What Are Refundable Tax Credits?
A refundable tax credit is a refund you can obtain even if you don’t owe the government any tax. Tax credits are amounts you subtract from your bottom-line tax due when filing your tax return. Most tax credits can lower your taxable until it becomes $0, while refundable credits allow you to obtain the remaining amount as a refund.
This dollar-for-dollar reduction in tax liability can result in a possible refund even if your tax liability is zero. That’s why people who qualify for this refund should take advantage of this tax benefit. There are three elements in this type of tax credit:
- It reduces tax liability to zero (if applicable)
- The excess credit amount is refunded to the taxpayer
- It’s not limited by the amount of taxes owed
This tax credit can be advantageous, especially to low-income taxpayers, because it provides a financial boost and is a form of negative income tax. In short, it allows you to make money without having to pay taxes.

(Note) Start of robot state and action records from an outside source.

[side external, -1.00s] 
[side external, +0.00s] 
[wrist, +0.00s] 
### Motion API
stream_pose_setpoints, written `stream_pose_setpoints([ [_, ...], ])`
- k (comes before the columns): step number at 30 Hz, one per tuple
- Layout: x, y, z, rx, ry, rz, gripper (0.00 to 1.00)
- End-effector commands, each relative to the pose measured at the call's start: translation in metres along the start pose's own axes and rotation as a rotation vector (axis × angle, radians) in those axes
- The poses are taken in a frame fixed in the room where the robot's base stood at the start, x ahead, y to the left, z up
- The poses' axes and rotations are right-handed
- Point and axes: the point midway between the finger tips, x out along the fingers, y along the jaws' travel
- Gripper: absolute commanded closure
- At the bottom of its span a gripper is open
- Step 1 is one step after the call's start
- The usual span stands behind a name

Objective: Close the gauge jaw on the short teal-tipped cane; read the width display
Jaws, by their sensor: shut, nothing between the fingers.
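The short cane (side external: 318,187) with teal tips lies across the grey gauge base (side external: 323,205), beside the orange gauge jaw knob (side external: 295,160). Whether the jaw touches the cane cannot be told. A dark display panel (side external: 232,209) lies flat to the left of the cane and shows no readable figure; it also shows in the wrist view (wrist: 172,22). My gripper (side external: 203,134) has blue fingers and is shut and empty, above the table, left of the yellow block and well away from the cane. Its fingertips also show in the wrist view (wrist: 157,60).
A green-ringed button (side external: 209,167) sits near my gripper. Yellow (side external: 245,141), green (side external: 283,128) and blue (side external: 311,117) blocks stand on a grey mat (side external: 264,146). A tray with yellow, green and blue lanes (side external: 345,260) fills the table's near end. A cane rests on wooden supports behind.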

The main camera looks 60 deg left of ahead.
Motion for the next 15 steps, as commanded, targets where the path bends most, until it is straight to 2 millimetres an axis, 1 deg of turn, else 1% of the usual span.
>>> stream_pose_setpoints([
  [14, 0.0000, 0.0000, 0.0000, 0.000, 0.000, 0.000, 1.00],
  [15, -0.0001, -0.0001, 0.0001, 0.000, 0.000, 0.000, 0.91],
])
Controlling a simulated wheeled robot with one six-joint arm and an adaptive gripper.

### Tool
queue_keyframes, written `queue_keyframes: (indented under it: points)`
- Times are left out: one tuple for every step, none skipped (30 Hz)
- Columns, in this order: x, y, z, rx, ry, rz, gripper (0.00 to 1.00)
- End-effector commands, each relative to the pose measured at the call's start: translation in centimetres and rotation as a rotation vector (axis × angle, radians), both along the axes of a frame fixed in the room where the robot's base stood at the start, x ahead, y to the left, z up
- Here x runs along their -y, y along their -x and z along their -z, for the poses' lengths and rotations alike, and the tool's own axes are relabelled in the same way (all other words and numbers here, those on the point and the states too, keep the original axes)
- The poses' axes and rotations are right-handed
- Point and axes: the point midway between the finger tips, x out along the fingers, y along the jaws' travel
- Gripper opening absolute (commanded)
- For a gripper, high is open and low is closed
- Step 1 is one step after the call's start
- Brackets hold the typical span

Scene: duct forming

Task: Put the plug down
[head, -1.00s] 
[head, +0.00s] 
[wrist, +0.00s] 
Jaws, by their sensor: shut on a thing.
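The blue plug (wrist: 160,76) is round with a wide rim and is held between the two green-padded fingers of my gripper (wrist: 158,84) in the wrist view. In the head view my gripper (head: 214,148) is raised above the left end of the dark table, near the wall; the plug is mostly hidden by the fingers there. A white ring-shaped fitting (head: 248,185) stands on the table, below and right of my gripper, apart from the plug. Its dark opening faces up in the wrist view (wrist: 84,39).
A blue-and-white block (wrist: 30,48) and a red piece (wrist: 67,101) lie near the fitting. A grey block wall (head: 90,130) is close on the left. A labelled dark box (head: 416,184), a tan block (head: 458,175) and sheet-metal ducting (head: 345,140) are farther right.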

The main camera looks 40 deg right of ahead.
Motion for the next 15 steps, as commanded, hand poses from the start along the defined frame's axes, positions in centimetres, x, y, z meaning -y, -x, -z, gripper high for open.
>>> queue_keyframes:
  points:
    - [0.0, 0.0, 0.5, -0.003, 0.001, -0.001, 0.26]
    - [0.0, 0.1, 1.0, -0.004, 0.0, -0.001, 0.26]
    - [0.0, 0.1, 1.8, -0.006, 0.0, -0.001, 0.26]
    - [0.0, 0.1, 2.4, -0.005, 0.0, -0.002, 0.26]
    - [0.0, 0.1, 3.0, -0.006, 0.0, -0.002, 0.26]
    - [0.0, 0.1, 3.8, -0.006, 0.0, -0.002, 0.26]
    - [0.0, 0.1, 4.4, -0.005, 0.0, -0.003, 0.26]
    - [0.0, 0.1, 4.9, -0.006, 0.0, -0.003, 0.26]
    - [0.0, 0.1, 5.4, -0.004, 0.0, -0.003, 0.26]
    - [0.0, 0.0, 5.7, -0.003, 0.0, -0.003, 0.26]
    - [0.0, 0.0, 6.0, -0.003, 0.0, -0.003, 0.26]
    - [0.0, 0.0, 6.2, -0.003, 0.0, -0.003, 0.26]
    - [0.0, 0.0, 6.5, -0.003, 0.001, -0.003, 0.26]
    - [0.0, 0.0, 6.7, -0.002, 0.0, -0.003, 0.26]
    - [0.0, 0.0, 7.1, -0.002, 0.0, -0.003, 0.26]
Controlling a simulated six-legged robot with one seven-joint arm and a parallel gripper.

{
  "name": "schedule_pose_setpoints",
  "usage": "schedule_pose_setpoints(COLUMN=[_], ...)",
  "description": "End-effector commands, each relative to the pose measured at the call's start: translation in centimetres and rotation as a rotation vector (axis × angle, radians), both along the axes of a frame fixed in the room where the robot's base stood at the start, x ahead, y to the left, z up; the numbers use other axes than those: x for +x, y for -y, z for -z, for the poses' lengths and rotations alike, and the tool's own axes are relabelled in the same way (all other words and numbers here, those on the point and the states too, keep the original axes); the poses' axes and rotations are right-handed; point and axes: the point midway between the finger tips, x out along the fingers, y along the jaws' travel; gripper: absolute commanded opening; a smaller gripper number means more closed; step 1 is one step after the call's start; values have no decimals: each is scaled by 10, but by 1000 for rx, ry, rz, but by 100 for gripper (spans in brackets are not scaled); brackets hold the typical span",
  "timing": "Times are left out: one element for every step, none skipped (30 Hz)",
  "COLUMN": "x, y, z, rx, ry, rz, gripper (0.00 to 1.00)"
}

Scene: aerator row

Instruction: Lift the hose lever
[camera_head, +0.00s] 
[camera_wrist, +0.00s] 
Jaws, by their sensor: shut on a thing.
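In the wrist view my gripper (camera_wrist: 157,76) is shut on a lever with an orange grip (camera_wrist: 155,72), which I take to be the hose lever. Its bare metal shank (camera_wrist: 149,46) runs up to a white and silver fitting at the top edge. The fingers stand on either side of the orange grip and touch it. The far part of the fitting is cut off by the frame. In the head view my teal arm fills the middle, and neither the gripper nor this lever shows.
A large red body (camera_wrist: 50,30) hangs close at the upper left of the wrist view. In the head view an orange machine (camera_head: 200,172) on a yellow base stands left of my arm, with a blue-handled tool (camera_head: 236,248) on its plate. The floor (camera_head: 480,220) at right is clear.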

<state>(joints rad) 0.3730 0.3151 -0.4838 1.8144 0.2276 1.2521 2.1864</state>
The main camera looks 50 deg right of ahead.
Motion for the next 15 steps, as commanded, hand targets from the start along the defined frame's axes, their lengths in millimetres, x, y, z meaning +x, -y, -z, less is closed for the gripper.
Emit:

All tax credits have eligibility criteria for receiving them. Some standard requirements include income level, family size, and earning some income. However, the availability of these credits is not always guaranteed. Congress decides their availability. If qualified, you can obtain this benefit by filing your taxes.
Difference Between Tax Credits and Tax Deductions
Tax credits and tax deductions can lower your overall tax bill but in different ways. The main difference between the two is that tax credits reduce your tax liability directly, while tax deductions reduce the income amount subjected to taxes. Tax credits are considered more attractive to taxpayers because they directly reduce the taxes you owe the government. Meanwhile, the tax deduction’s effects depend on your marginal tax bracket.
You don’t have to necessarily choose between tax credits and deductions when filing your taxes. If you’re qualified for both benefits for the same expenses, you can maximize your tax break at tax time.
Types of Tax Credits
There are three types of tax credits: refundable, nonrefundable, and partially refundable tax credits.
Nonrefundable Credits
These amounts are directly deducted from your tax liability until they turn 0. Any amount over the taxes owed isn’t paid out as a refund. These credits are valid for the tax year in reporting only, expire after the return is filed, and won’t carry over to future years. This tax credit can be disadvantageous to those with lower incomes because they won’t always get to maximize them.
Refundable Credits
These amounts are the most advantageous because you receive the total amount. You’re entitled to the full credit regardless of income or tax liability. This is why this credit is regarded as attractive to low-income individuals.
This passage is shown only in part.